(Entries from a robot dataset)
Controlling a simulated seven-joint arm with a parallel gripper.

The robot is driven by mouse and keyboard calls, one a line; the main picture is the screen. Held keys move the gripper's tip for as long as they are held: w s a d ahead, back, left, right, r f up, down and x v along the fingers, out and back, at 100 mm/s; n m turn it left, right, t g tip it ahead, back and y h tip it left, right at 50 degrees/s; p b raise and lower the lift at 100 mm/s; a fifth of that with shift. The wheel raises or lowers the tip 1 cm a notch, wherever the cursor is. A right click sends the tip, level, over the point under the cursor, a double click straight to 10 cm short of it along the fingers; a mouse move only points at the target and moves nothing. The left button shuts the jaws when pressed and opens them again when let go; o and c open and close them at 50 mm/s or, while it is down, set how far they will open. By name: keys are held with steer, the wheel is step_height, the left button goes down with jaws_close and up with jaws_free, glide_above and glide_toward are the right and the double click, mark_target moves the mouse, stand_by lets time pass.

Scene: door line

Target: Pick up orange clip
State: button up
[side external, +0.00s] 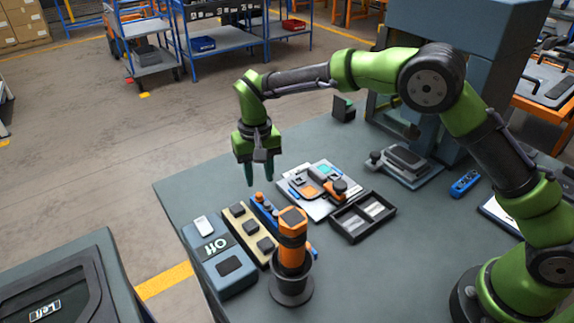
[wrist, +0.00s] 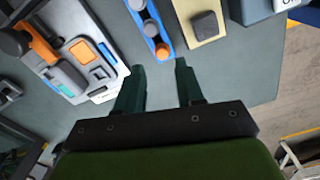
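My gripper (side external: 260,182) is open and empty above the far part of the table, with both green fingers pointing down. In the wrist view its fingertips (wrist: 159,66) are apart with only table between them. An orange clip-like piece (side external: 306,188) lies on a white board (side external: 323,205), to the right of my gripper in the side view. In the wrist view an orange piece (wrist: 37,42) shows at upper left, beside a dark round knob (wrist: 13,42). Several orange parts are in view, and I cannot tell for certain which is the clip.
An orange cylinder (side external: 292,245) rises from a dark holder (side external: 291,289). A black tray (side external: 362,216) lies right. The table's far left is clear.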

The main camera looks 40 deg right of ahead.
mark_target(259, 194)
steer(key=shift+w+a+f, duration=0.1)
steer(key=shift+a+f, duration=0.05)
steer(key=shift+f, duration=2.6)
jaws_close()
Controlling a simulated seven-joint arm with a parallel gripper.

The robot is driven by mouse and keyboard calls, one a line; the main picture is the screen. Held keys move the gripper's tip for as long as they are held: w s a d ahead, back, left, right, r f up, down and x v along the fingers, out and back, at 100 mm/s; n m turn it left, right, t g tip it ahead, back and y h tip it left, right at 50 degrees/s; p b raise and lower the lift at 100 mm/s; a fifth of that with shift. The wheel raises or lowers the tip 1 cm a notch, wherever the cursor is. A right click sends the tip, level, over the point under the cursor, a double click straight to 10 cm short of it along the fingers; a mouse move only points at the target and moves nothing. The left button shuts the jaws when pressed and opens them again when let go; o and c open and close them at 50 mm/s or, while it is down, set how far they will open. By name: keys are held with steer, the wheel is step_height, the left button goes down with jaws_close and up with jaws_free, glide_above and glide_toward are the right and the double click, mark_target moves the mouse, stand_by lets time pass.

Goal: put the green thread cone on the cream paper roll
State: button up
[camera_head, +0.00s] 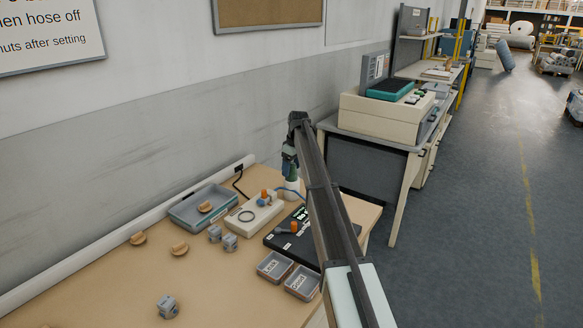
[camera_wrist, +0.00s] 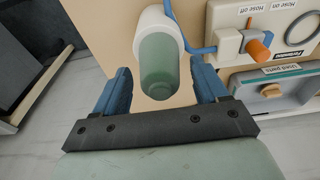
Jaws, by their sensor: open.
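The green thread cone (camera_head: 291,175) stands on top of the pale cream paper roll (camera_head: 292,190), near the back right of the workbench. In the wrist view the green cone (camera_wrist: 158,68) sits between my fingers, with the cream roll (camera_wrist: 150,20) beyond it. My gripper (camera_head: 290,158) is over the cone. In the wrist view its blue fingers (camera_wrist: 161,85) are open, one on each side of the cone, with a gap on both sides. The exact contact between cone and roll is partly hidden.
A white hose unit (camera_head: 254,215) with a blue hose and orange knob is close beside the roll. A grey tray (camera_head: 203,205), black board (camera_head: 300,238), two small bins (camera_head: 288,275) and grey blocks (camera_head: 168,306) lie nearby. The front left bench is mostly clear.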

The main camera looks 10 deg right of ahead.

* TASK OBJECTIVE: Without the pictures, write out every entry precisely as it appears.

* TASK OUTPUT:
Controlling a simulated seven-joint arm with a parallel gripper.

The robot is driven by mouse and keyboard calls, one a line; the main picture is the screen. Held keys move the gripper's tip for as long as they are held: w s a d ahead, back, left, right, r f up, down and x v along the fingers, out and back, at 100 mm/s; n m turn it left, right, t g tip it ahead, back and y h tip it left, right at 50 degrees/s; p b raise and lower the lift at 100 mm/s; a fifth of that with shift. The wheel raises or lowers the tip 1 cm a notch, wherever the cursor is. A right click sends the tip, level, over the point under the cursor, a double click straight to 10 cm short of it along the fingers; a mouse move only points at the target and moves nothing. The left button shuts the jaws when pressed and opens them again when let go; o and c open and close them at 50 mm/s or, while it is down, set how far they will open. By name: keys are held with steer, the wheel is step_height, the left button goes down with jaws_close and up with jaws_free, glide_above and glide_toward are the right and the double click, mark_target moves the mouse, stand_by lets time pass.

Scene: door line

Target: Pick up orange clip
State: button up
[side external, +0.00s] 
[wrist, +0.00s] 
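My gripper (side external: 260,182) is open and empty above the far part of the table, with both green fingers pointing down. In the wrist view its fingertips (wrist: 159,66) are apart with only table between them. An orange clip-like piece (side external: 306,188) lies on a white board (side external: 323,205), to the right of my gripper in the side view. In the wrist view an orange piece (wrist: 37,42) shows at upper left, beside a dark round knob (wrist: 13,42). Several orange parts are in view, and I cannot tell for certain which is the clip.
An orange cylinder (side external: 292,245) rises from a dark holder (side external: 291,289). A black tray (side external: 362,216) lies right. The table's far left is clear.

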The main camera looks 40 deg right of ahead.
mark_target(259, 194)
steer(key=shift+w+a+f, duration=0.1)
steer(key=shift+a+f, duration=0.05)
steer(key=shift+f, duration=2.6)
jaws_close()
Controlling a simulated seven-joint arm with a parallel gripper.

The robot is driven by mouse and keyboard calls, one a line; the main picture is the screen. Held keys move the gripper's tip for as long as they are held: w s a d ahead, back, left, right, r f up, down and x v along the fingers, out and back, at 100 mm/s; n m turn it left, right, t g tip it ahead, back and y h tip it left, right at 50 degrees/s; p b raise and lower the lift at 100 mm/s; a fifth of that with shift. The wheel raises or lowers the tip 1 cm a notch, wherever the cursor is. A right click sends the tip, level, over the point under the cursor, a double click straight to 10 cm short of it along the fingers; a mouse move only points at the target and moves nothing. The left button shuts the jaws when pressed and opens them again when let go; o and c open and close them at 50 mm/s or, while it is down, set how far they will open. By name: keys are held with steer, the wheel is step_height, the left button goes down with jaws_close and up with jaws_free, glide_above and glide_toward are the right and the double click, mark_target moves the mouse, stand_by lets time pass.

Goal: put the green thread cone on the cream paper roll
State: button up
[camera_head, +0.00s] 
[camera_wrist, +0.00s] 
Jaws, by their sensor: open.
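The green thread cone (camera_head: 291,175) stands on top of the pale cream paper roll (camera_head: 292,190), near the back right of the workbench. In the wrist view the green cone (camera_wrist: 158,68) sits between my fingers, with the cream roll (camera_wrist: 150,20) beyond it. My gripper (camera_head: 290,158) is over the cone. In the wrist view its blue fingers (camera_wrist: 161,85) are open, one on each side of the cone, with a gap on both sides. The exact contact between cone and roll is partly hidden.
A white hose unit (camera_head: 254,215) with a blue hose and orange knob is close beside the roll. A grey tray (camera_head: 203,205), black board (camera_head: 300,238), two small bins (camera_head: 288,275) and grey blocks (camera_head: 168,306) lie nearby. The front left bench is mostly clear.

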The main camera looks 10 deg right of ahead.

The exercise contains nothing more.